### SUPPLIED MATERIAL
-=-=-
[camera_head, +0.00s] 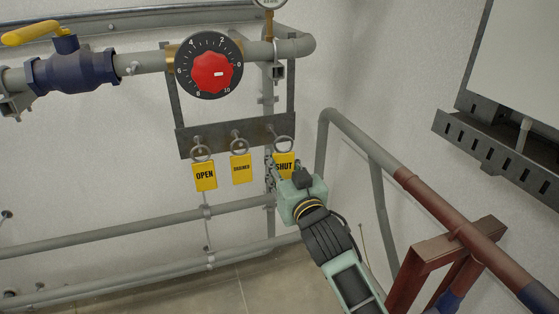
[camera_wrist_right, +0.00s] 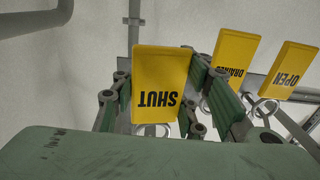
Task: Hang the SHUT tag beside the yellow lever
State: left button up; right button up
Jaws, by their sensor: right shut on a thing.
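The yellow SHUT tag (camera_head: 285,162) is at the right end of the tag rail, its ring (camera_head: 284,144) at the rightmost hook. My right gripper (camera_head: 284,175) is shut on it. In the right wrist view the SHUT tag (camera_wrist_right: 160,85) shows upside down between the two green fingers. I cannot tell whether its ring is still on the hook. The yellow lever (camera_head: 30,33) sits on a blue valve (camera_head: 72,72) at the upper left, far from the tag. My left gripper is not in view.
A red dial (camera_head: 211,70) is above the rail. Grey pipes (camera_head: 130,226) run below; a red-brown pipe (camera_head: 440,210) stands at the right.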

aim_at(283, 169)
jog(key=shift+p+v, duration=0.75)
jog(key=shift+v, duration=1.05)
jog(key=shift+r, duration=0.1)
-=-=-
### TASK BRIEF
Repeat the material above word for word and skip every image in it.

### RESULT OF THE TASK
[camera_head, +0.00s] 
[camera_wrist_right, +0.00s] 
Task: Hang the SHUT tag beside the yellow lever
State: left button up; right button up
Jaws, by their sensor: right shut on a thing.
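The yellow SHUT tag (camera_head: 285,162) is at the right end of the tag rail, its ring (camera_head: 284,144) at the rightmost hook. My right gripper (camera_head: 284,175) is shut on it. In the right wrist view the SHUT tag (camera_wrist_right: 160,85) shows upside down between the two green fingers. I cannot tell whether its ring is still on the hook. The yellow lever (camera_head: 30,33) sits on a blue valve (camera_head: 72,72) at the upper left, far from the tag. My left gripper is not in view.
A red dial (camera_head: 211,70) is above the rail. Grey pipes (camera_head: 130,226) run below; a red-brown pipe (camera_head: 440,210) stands at the right.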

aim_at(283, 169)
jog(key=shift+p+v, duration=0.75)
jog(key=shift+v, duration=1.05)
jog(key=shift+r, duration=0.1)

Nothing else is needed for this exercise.